# [SUPPLIED INFORMATION]
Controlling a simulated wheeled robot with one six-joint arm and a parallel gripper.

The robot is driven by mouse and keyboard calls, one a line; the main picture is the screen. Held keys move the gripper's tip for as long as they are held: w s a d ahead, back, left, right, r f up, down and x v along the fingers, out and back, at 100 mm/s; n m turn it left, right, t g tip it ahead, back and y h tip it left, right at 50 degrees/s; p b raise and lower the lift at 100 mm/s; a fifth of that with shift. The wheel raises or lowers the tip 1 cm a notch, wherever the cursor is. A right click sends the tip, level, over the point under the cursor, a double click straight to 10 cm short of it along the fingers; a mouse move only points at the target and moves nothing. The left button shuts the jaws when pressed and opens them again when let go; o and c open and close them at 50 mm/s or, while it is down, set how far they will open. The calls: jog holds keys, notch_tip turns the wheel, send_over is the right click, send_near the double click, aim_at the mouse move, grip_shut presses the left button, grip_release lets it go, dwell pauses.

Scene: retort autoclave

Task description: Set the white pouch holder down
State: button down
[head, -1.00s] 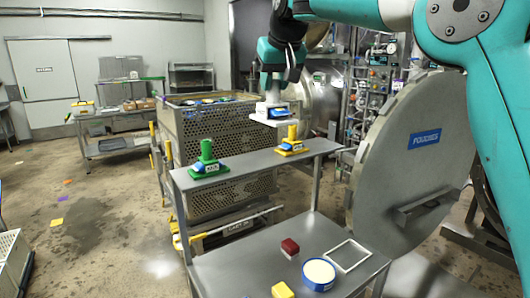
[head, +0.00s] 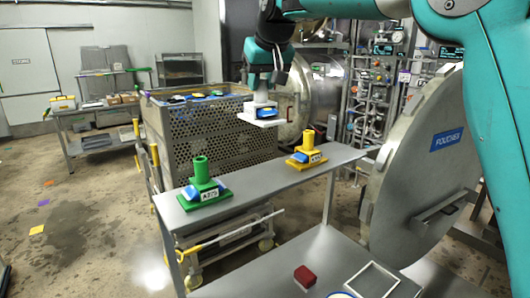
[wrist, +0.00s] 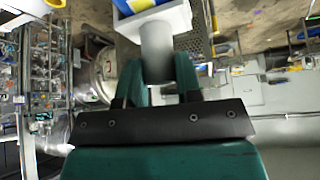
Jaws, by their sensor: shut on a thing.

# [TO DO]
Scan the data above and copy every line with "down" in it.

# [WORKED ANSWER]
The robot is driven by mouse and keyboard calls, one a line; the main picture is the screen. Held keys move the gripper's tip for as long as they are held: w s a d ahead, back, left, right, r f up, down and x v along the fingers, out and back, at 100 mm/s; n m turn it left, right, t g tip it ahead, back and y h tip it left, right at 50 degrees/s; p b raise and lower the lift at 100 mm/s; a fifth of that with shift. The wheel raises or lowers the tip 1 cm a notch, wherever the cursor is. A right click sends the tip, level, over the point under the cursor, a double click straight to 10 cm short of it along the fingers; a mouse move only points at the target and moves nothing. The left button shuts the jaws when pressed and opens them again when let go; o and c open and close them at 50 mm/s or, while it is down, set how far they will open. The calls: jog holds keys, notch_tip turns the wheel, send_over is the right click, send_near the double click, aim_at the mouse move, grip_shut presses the left button, grip_release lets it go, dwell pauses.
Task description: Set the white pouch holder down
State: button down

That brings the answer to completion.